More than a century on, a similar crisis of continuity and identity is plaguing another major American Jewish movement, only now it is not the European-born Reform, but the American-born and once dominant Conservative Movement, whose following has plunged since 1990 from nearly 1.5 million to less than a million.
As its spiritual wellspring, the Jewish Theological Seminary, turns 130 this year, and after having lost over the last seven years 95 of its 675 affiliated synagogues, the movement is so perplexed that it is thinking with public-relations experts of changing its name.
Well, though circumstances are very different, the Conservative Movement should seek its new road map in Magnes’s sermon on Passover 1910, and proceed from there to a strategic alliance with Middle Israel.
THE FIRST thing Conservative Judaism must do is change its name to Traditionalist Judaism, and its followers’ adjective to Traditionalists.

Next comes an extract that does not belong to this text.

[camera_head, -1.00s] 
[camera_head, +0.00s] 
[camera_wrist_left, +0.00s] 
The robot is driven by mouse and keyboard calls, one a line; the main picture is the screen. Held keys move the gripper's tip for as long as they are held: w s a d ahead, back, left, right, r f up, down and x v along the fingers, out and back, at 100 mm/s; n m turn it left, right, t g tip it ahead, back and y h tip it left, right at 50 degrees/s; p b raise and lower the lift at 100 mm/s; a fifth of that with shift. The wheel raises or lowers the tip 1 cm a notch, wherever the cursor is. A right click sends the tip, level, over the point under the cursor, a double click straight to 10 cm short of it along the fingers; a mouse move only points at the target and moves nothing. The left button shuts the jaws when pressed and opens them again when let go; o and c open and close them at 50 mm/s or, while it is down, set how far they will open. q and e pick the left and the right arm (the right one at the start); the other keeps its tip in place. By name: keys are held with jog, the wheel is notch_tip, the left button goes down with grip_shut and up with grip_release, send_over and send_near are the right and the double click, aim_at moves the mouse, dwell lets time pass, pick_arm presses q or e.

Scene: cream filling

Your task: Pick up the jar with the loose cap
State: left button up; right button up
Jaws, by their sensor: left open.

Besides being catchy and inclusive, this would well characterize those who feel uncomfortable with Orthodoxy’s rigidity and Reform’s fluidity, but more importantly, it would make millions of the Traditionalists’ cousins in Zion automatically relate to them.
Middle Israelis are by definition traditional.
They are the critical mass here who are not Orthodox, but still frequent synagogues, marry traditionally, circumcise their boys, fast on Yom Kippur, hold a Passover Seder, and in a variety of forms observe Shabbat and the dietary laws.
American Jewry’s Traditionalist Movement would also appeal to the growing number of modern Orthodox Israelis who are embracing feminism and egalitarianism.
They have effectively split Israel’s originally monolithic Orthodoxy, and often feel closer to Conservative Judaism than to Orthodoxy.
Back in the US, Traditionalist Judaism would have to make education its main priority.
The Conservative movement rightly takes pride in its summer camps and day schools. Yet the movement’s 45 Solomon Schechter day schools and their roughly 11,000 student body have shrunken in tandem with the movement’s synagogue membership. Camp Ramah brings together annually 8,000 children, teenagers, and staff in 11 locations from California to Massachusetts, but this experience, while inspiring, lasts only six weeks.
The embattled Conservative Movement is seeking a new dialogue with the young adults it is losing, but its future will be decided by the toddlers in these schools and camps. They must expand. This movement’s center of gravity will have to be shifted from the synagogue to the school.
Two engines can make that happen: spiritually, a new sense of purpose, and logistically, much lower tuitions.
Lower tuitions will have to be a major aim. If affordable, qualitative, and inclusive, Traditionalist education will generate new following.
The sense of purpose will be instilled in two ways: First, Traditionalist education would make its graduates see themselves as a disjointed American Jewry’s glue, feeling at home both at a Reform bat mitzva in Westchester and a Brooklyn rebbe’s Hassidic tish. And secondly, Traditionalist education would build American Jewry’s most bustling bridge to Israel.
Like Magnes, who scolded the American Jewish elite’s neglect of Jewish education and Hebrew culture, the Traditionalists would set out to spread the study of Hebrew, so that more and more American Jews own the key to their heritage.
At the same time, just as Magnes went to Jerusalem, where he built the Hebrew University, the Traditionalist Movement would make Israel an integral part of a Traditionalist American Jew’s biography.
While here, American Traditionalists will find among Middle Israelis attentiveness to the kind of pragmatism they seek on issues like conversion and intermarriage.
Like many of those the Conservatives have been losing, we too feel Jews are not only those born to Jewish mothers.
Lastly, Traditionalists would be unequivocal about Israel. This would be the main difference between them and Reform.
Religiously, the gaps between Reform and Conservative Judaism have narrowed.
Reform Jews have shed their founders’ anti-traditionalist hostility, and Conservatives now ordain women, update prayers, and accept gays.
When it comes to Zionism, however, Reform does pretty much what Orthodoxy does: it links politics and faith. Orthodoxy makes Greater Israel a tenet of faith, Reform does the same with Peace in our Time.
Middle Israelis reject both religious attitudes, feeling instead that dogma will not help solve the conflict, but it will contaminate faith.
The Traditionalists would deliver this message to a following where it will sound both compelling and urgent, thanks to the American Jews’ new intimacy with the Hebrew tongue, their forebears’ heritage, and the Jewish state.